Qu’importe, puisqu’il agit au nom « de l’État de droit », cette chimère politico-juridique dont la plasticité lui permet de s’adapter à toutes les situations, pourvu qu’elles respectent « les valeurs fondamentales de l’UE », c’est-à-dire (en clair) la politique menée par la Commission.

Que se passe-t-il, depuis le 20 décembre dernier ?

Ce jour-là, la Diète polonaise prend une résolution qui permet au ministre de la Culture du gouvernement Tusk, Bartłomiej Sienkiewicz (ancien ministre de l’Intérieur du gouvernement Tusk de 2013, avant l’ère PiS et, selon la revue The European Conservative, ancien lieutenant-colonel des Services secrets), de limoger les dirigeants de la radio et de la télévision publique polonaise.

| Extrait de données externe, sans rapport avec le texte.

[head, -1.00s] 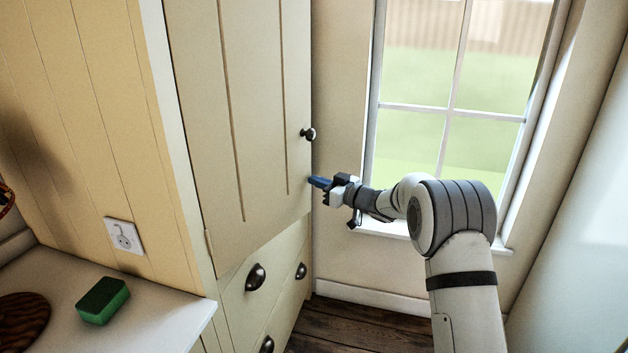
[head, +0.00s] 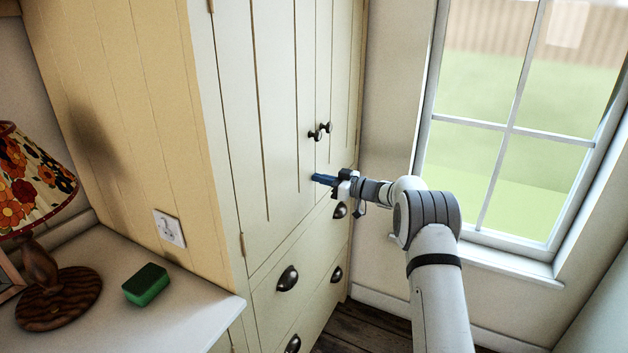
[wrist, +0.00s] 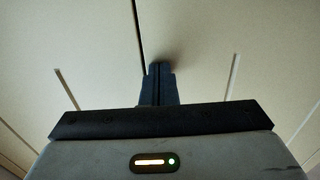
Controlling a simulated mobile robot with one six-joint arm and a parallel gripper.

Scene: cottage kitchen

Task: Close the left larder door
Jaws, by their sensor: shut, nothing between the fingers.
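The left larder door (head: 280,110) is a cream panelled door with hinges on its left side and a dark round knob (head: 314,135) near its right edge. It looks flush, or nearly so, with the right larder door (head: 346,75), whose knob (head: 326,127) is close beside it. My gripper (head: 322,179) is below the knobs, with its blue fingers at the door front by the seam. In the wrist view the shut, empty fingers (wrist: 158,80) point at the cream door front, just right of a dark vertical seam. Whether the fingertips touch it cannot be told.
Drawers with dark cup handles (head: 288,278) are below the doors. A window (head: 520,130) with a white sill is on the right. At left, a counter (head: 190,315) holds a green sponge (head: 146,285) and a flowered lamp (head: 35,180). Wooden floor shows below.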

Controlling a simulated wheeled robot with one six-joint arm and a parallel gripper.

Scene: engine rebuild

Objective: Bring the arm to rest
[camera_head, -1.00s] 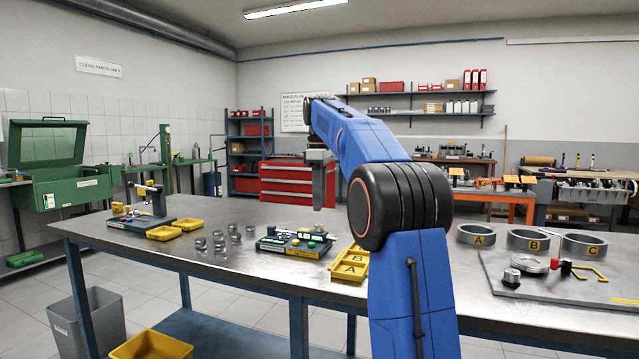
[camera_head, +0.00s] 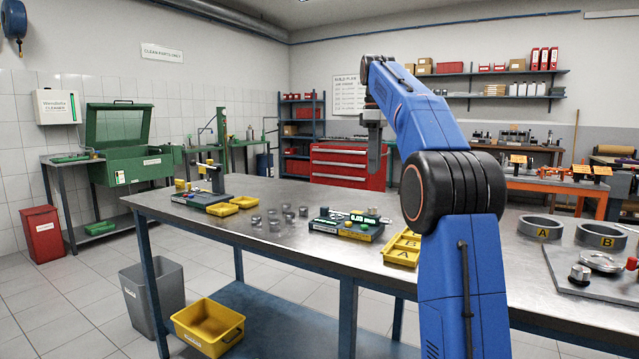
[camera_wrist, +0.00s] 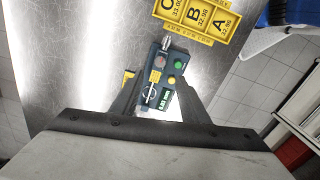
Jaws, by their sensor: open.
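My blue arm (camera_head: 450,240) rises in front of the steel workbench (camera_head: 200,258) and bends over at the top. My gripper (camera_head: 374,152) hangs downward above the bench, seen against the red drawer cabinet. In the wrist view its two dark fingers (camera_wrist: 162,100) stand apart with nothing held between them. Below them on the bench is a small measuring device (camera_wrist: 163,78) with a green display and coloured buttons. It also shows in the head view (camera_head: 346,226). How high the fingers are above it is hard to tell.
A yellow lettered tray (camera_head: 400,250) lies beside the device. Several small metal parts (camera_head: 286,213) and yellow bins (camera_head: 222,208) stand to the left. Rings A (camera_head: 541,229) and B (camera_head: 601,238) are at right. A grey bin (camera_head: 153,298) and yellow crate (camera_head: 208,326) are below.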

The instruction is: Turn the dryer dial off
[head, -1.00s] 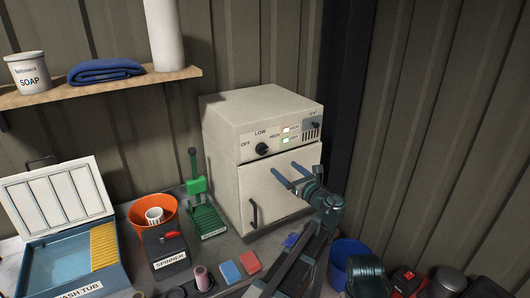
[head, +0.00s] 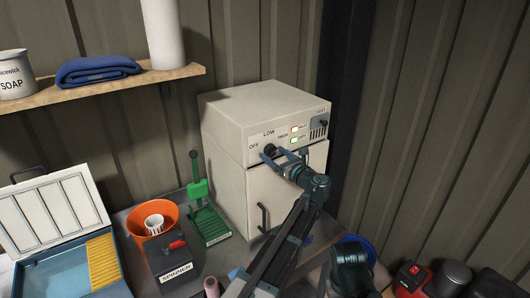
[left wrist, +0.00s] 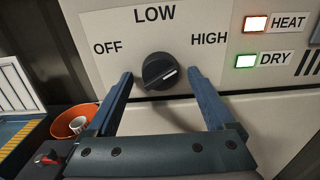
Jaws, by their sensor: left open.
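The dryer (head: 225,150) is a cream box at the back of the bench. Its black round dial (left wrist: 156,66) sits between OFF on the left and HIGH on the right, with LOW above. The dial's white mark points right and slightly up, toward HIGH. My left gripper (left wrist: 160,76) is open, with one blue finger on each side of the dial and visible gaps between. In the head view the left gripper (head: 274,157) is at the dial and partly covers it. My right gripper is not seen.
The HEAT light (left wrist: 256,24) glows red and the DRY light (left wrist: 246,61) glows green. The dryer door handle (head: 262,218) is below. A green press (head: 202,205), an orange bowl (head: 140,218) and the spinner (head: 168,260) stand to the left. A shelf (head: 120,88) hangs above left.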

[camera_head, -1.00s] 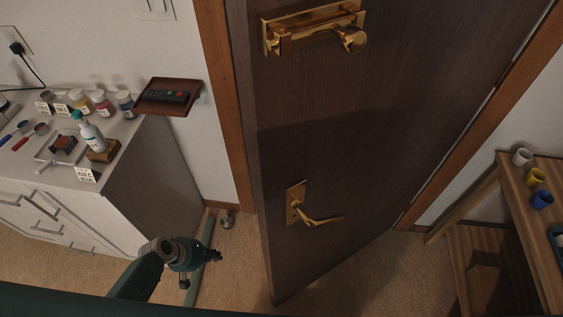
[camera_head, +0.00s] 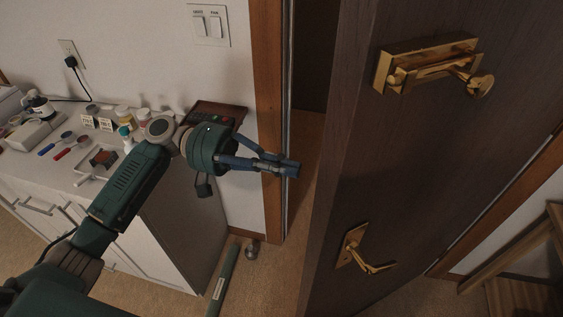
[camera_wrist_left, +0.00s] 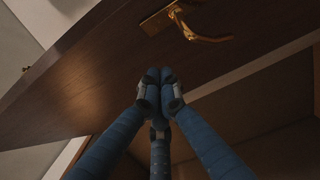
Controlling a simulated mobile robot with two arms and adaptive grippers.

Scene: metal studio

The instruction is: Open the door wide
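The dark brown door (camera_head: 400,160) stands partly open, with a gap between its free edge and the wooden frame (camera_head: 271,120). A brass lever handle (camera_head: 366,254) is low on the door, and a brass knocker-like fitting (camera_head: 432,68) is higher up. My left gripper (camera_head: 292,169) is at the gap beside the door's free edge, its fingers pointing right. In the left wrist view its blue fingers (camera_wrist_left: 159,78) are together, with nothing seen between them; the door and its lever handle (camera_wrist_left: 190,25) lie beyond. I cannot tell if the fingers touch the door. My right gripper is not in view.
A white cabinet (camera_head: 165,235) with jars and tools on top stands left of the doorway, under my left arm. A small doorstop (camera_head: 252,250) is near the frame's foot. A wooden stand (camera_head: 530,262) is at the right.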

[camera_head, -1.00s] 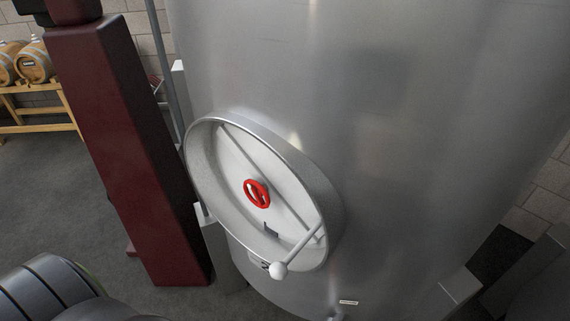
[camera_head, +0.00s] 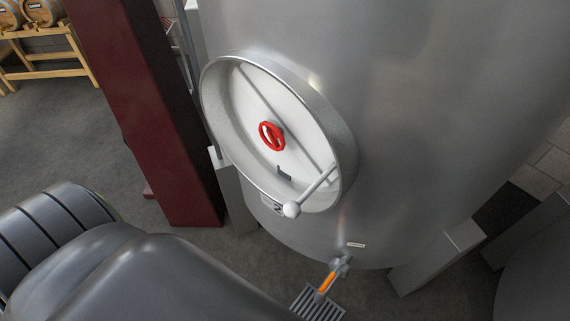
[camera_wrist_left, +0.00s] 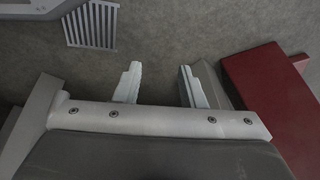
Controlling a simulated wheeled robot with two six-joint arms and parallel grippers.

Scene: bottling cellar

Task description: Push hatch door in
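The hatch door (camera_head: 245,122) is a pale round panel set inside a raised metal collar (camera_head: 345,150) on the steel tank (camera_head: 430,100). A red handwheel (camera_head: 271,136) sits at its middle, on a diagonal bar. A lever with a white ball knob (camera_head: 291,209) sticks out at the lower right of the collar. My left gripper (camera_wrist_left: 158,84) shows in the left wrist view with its two pale fingers apart and nothing between them. In the head view only my left arm shows, at the lower left, apart from the hatch. My right gripper is out of view.
A dark red post (camera_head: 140,110) stands left of the tank. A valve with an orange handle (camera_head: 327,282) sticks out low on the tank above a floor grate (camera_head: 316,304). Barrels on a wooden rack (camera_head: 40,45) stand at the far left. Grey floor lies between.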

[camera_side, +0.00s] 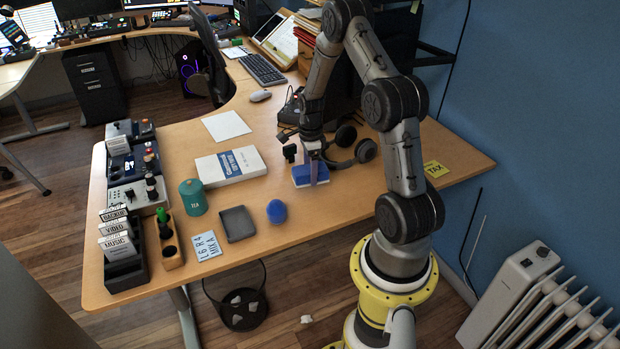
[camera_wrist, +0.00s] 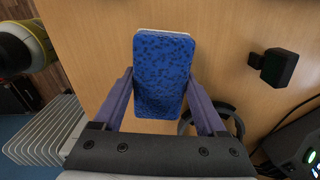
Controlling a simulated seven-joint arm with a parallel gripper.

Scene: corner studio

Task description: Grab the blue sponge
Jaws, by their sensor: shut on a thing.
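The blue sponge (camera_side: 301,178) is a speckled blue block with a pale layer along one side. It is at the desk, right of the white-and-blue book. In the wrist view the sponge (camera_wrist: 163,62) lies lengthwise between my two purple fingers. My gripper (camera_side: 312,172) comes down on the sponge from above and is shut on it, with one finger along each long side. I cannot tell whether the sponge touches the desk or is slightly raised.
Headphones (camera_side: 364,151) lie just behind and right of the sponge. A small black device (camera_side: 290,153) is close on its left. The book (camera_side: 230,166), blue rounded object (camera_side: 277,211) and dark tray (camera_side: 237,224) are farther left. Desk (camera_side: 330,215) in front is clear.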

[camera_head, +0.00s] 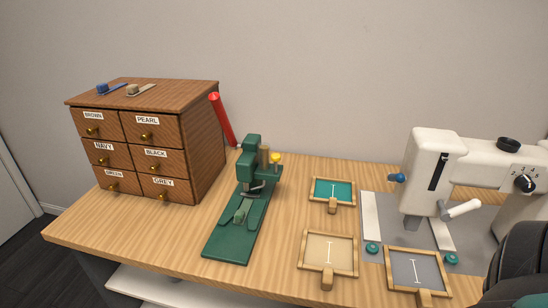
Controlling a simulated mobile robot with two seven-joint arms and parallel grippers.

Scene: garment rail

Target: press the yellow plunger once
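The yellow plunger (276,158) is a small yellow knob at the back right of a green press-like device (229,243) on the table. The device has a long flat green base and an upright green head. The plunger stands upright with nothing on top of it. Neither of my grippers shows in the head view, so nothing of mine is seen near the plunger.
A red lever (222,120) rises behind the device, beside a wooden drawer cabinet (203,135). Wooden frames with teal (333,189), beige (329,254) and grey (418,273) fabric lie to the right. A white sewing machine (433,165) stands further right. A dark rounded part (520,262) fills the lower right corner.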

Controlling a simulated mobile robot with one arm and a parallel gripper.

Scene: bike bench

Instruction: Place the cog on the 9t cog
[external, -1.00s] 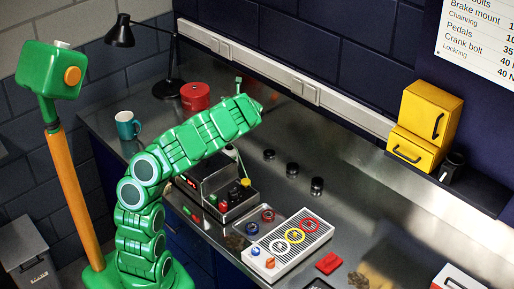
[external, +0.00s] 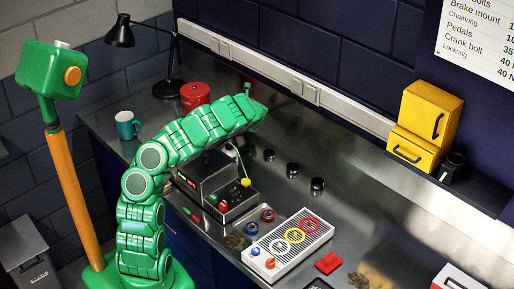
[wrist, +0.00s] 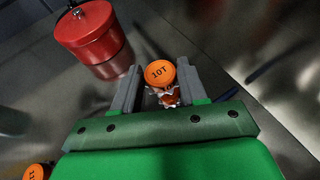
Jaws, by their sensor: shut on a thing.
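In the wrist view my gripper (wrist: 159,72) has its two grey fingers around a cog with an orange cap (wrist: 160,73) marked 10T. Silver teeth and a second orange part (wrist: 168,98) show just below the cap. I cannot tell whether that part belongs to the same cog. Another orange-capped piece (wrist: 37,172) is cut off at the lower left edge, its label unreadable. In the external view my gripper is at the far end of the green arm, over the back of the bench, and the held cog is hidden there. I cannot identify the 9t cog in either view.
A red can (external: 195,96) stands close to my gripper; it also shows in the wrist view (wrist: 87,33). A black lamp (external: 122,35) is behind it. Several dark knobs (external: 292,170), a white tray (external: 288,243) and a control box (external: 228,198) are on the bench (external: 350,205).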

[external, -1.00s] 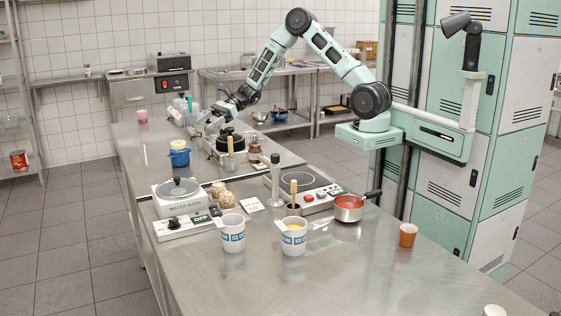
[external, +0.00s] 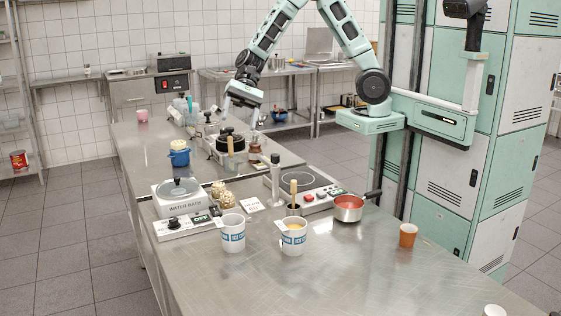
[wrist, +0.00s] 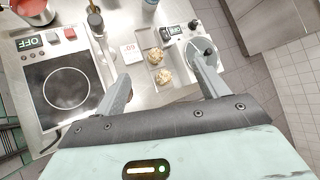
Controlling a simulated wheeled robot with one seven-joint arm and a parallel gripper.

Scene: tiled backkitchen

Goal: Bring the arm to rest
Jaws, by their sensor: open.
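My gripper (external: 229,106) hangs in the air above the far part of the steel counter (external: 150,152), at the end of my raised, bent arm. In the wrist view its two fingers (wrist: 162,88) are spread apart with nothing between them. The external view shows the fingers small, and just what lies right below them is hard to tell.
Below stand a black-topped device (external: 229,137), a blue pot (external: 179,154), a water bath (external: 178,190) and a hot plate (external: 312,180). Free air surrounds my gripper.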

Dès le lendemain, la police est envoyée sur les lieux pendant que des parlementaires du PiS se sont relayés sur place pour empêcher une action qu’ils considèrent comme illégale. Le média public cesse alors d’émettre, une nouvelle direction est nommée qui entend jeter aux orties le travail de « re-polonisation » du gouvernement précédent. Pour ce faire, le nouveau Premier ministre Donald Tusk a contourné tranquillement le Conseil national des médias, créé par le PiS en 2016, ainsi que la procédure parlementaire ordinaire prévue en la matière. « La Constitution a été violée de manière flagrante par le ministre Sienkiewicz », réagit le président de la République Duda, proche du PiS et réélu en 2020 pour cinq ans. Ce coup de force a suscité l’ire de ses opposants, bien sûr, mais aussi l’incompréhension d’électeurs centristes, comme le rapporte Le Figaro.

Deux députés arrêtés

Et ce n’est pas tout : deux députés du PiS, Mariusz Kamiński, ancien ministre de l’Intérieur, et Maciej Wąsik, ancien secrétaire d’État, sont arrêtés au palais présidentiel, le 9 janvier dernier, en exécution de la décision de justice d’un juge… dont la mère travaille au ministère de l’Intérieur : ils avaient été condamnés en 2015 pour abus de pouvoir, écoutes illégales et usage de faux lorsqu’ils dirigeaient le bureau anti-corruption… qui enquêtait sur l’entourage de Donald Tusk.

Ils avaient, ensuite, été graciés par le président Duda, grâce dont, toujours au nom de l’État de droit, le même juge a affirmé qu’il fallait passer outre. Les deux députés ont entamé une grève de la faim et leur internement a été l’objet, tout récemment, d’une rencontre entre les frères ennemis Tusk et Duda.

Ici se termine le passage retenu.